→ OBJECTIVE
Nothing outside the lines from the one containing "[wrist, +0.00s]" through the one containing "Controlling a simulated" should be copied, and no pictures either. Copy those lines exactly.

** BEGIN DATA LINES **

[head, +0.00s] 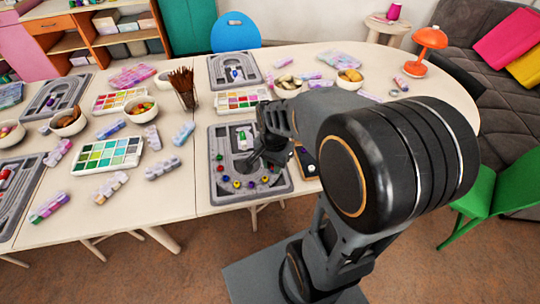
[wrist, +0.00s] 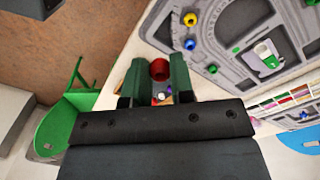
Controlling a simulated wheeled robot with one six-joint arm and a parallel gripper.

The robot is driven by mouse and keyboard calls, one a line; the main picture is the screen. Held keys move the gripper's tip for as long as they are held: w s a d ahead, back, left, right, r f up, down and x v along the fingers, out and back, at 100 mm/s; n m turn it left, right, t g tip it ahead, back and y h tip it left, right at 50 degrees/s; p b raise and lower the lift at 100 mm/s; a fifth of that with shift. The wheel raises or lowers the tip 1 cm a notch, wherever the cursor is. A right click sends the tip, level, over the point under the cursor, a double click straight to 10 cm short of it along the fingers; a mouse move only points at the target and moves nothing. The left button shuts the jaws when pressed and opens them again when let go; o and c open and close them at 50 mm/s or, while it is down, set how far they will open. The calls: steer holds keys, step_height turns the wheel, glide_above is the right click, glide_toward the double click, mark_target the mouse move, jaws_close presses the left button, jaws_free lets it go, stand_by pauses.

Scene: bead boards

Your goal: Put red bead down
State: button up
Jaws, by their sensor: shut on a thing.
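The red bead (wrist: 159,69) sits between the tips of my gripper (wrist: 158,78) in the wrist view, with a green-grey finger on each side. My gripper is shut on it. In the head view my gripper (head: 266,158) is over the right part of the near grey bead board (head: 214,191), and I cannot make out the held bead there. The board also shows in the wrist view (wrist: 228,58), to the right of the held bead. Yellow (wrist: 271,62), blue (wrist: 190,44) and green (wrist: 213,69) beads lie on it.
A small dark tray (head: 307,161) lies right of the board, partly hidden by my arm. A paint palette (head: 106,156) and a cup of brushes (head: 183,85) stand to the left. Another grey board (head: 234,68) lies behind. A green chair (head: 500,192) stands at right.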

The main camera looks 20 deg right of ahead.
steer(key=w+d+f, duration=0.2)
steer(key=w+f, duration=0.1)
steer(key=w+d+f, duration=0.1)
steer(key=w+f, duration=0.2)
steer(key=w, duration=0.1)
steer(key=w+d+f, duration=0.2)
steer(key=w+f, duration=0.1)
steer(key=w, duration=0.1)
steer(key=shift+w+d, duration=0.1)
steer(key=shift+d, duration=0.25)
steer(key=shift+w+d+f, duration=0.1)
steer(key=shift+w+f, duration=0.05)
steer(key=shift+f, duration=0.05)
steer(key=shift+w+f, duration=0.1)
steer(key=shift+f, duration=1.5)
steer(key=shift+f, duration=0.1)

** END DATA LINES **

→ COMPLETED TASK
[wrist, +0.00s] 
Controlling a simulated wheeled robot with one six-joint arm and a parallel gripper.

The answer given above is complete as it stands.